Resource uniformity & bindless access in Vulkan

This is going to be a short post around bindless descriptor access in Vulkan. There were other posts that touched this topic in the past but in this one I’ll focus more on the Vulkan spec and the terminology in general. The concepts described here also apply to DX12 so I’ll try to cover both terminologies when possible.

In SPIR-V/GLSL/HLSL you can have arrays of values or arrays of descriptors or whatever. These arrays can be sized, unsized, runtime sized etc, doesn’t matter. There are a few ways to index into those arrays:

  • Constant integral index
  • Dynamically uniform index
  • Non-dynamically uniform index
  • Subgroup uniform index

Constant integral index is a very typical access pattern. Nothing special:

const int idx = 10;
... = myArray[idx];

Dynamically uniform access is uniform across an invocation group.

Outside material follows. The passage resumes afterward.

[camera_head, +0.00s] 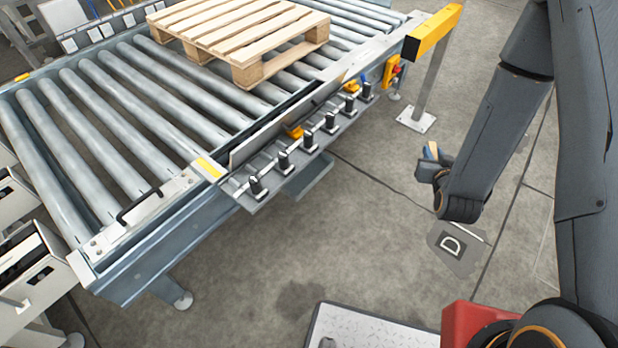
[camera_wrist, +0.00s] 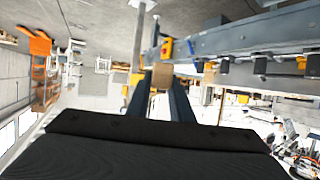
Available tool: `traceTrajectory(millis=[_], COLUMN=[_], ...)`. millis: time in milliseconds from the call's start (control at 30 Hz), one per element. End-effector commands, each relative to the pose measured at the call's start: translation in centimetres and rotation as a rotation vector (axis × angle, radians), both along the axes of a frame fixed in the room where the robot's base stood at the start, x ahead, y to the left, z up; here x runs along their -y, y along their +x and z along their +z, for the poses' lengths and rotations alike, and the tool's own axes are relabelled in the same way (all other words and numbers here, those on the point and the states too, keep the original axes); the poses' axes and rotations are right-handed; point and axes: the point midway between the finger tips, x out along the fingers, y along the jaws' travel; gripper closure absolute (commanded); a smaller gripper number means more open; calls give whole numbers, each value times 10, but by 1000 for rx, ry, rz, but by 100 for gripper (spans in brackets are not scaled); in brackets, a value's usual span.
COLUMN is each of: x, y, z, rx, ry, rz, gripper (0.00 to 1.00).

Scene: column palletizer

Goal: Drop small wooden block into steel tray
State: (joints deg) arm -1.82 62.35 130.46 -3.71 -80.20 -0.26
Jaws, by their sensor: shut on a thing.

The Vulkan spec is a bit vague (on purpose) on defining what the invocation group is but to be 100% covered we can view it as a whole drawcall or a whole compute dispatch. So dynamically uniform access doesn’t diverge inside a drawcall at all. All invocations (threads in DX12) of a drawcall (or dispatch) access the same thing.

layout(...) uniform MyConstantBuffer
{
    bool dynamicallUniformBool;
    int dynamicallUniformIndex;
};

...

if(dynamicallUniformBool)
{
    ... = myArray[dynamicallUniformIndex];
}

In the above example myArray is accessed using a dynamically uniform index and it’s inside a dynamically uniform control flow. All invocations of that drawcall will access the same array element.

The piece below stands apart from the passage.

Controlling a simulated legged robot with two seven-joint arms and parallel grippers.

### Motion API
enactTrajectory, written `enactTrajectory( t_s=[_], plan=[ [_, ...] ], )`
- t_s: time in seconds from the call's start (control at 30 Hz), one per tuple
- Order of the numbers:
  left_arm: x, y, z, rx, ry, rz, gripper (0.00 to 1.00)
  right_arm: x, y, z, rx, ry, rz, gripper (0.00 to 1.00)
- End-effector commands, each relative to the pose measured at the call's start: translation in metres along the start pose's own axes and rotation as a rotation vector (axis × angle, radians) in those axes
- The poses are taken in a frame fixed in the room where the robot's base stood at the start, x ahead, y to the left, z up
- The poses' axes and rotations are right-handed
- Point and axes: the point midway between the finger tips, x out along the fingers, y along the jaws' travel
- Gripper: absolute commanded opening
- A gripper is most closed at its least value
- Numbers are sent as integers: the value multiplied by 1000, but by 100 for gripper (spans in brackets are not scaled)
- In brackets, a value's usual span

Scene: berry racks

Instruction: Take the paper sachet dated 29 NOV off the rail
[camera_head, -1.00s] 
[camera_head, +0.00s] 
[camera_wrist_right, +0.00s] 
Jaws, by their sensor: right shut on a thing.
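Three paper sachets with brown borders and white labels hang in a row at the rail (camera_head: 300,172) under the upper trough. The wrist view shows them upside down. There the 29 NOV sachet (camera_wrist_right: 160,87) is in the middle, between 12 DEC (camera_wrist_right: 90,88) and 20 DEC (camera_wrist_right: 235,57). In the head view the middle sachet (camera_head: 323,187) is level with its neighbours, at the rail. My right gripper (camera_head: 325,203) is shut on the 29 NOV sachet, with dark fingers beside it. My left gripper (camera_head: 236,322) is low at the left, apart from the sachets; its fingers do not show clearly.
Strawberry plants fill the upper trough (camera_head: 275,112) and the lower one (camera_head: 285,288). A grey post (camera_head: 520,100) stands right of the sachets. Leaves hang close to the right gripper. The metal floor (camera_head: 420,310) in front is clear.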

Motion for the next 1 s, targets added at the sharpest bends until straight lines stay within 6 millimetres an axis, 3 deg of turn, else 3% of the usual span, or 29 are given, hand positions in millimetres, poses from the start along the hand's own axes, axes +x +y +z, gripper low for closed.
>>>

Non-dynamically uniform access is when there is divergence between invocations of an invocation group (aka drawcall or dispatch).

int idx = rand() % 100;
... = myArray[idx];

Subgroup uniform access is when something doesn’t diverge between the invocations that form a subgroup (wave in DX12). This is not explicitly exposed by the shading languages so we’ll leave that out for now.

We spoke about various access methods as a general concept but what we are really interested in is access of arrays of descriptors. This is what bindless really is. The Vulkan spec have added support for bindless in version 1.2 and as usual it also exposed a bunch of caps that define what’s allowed and what’s not.

shaderUniformBufferArrayDynamicIndexing, shaderSampledImageArrayDynamicIndexing, shaderStorageBufferArrayDynamicIndexing and shaderStorageImageArrayDynamicIndexing are caps since Vulkan 1.0. Having those false means that the arrays of the relevant resources can only be accessed using a constant index (or even better: any constant expression). Pretty much everyone has those set to true so let’s move on. Vulkan 1.2 added shaderInputAttachmentArrayDynamicIndexing, shaderUniformTexelBufferArrayDynamicIndexing and shaderStorageTexelBufferArrayDynamicIndexing and for most ISVs these are true as well. Note that sampler descriptors are absent from these caps.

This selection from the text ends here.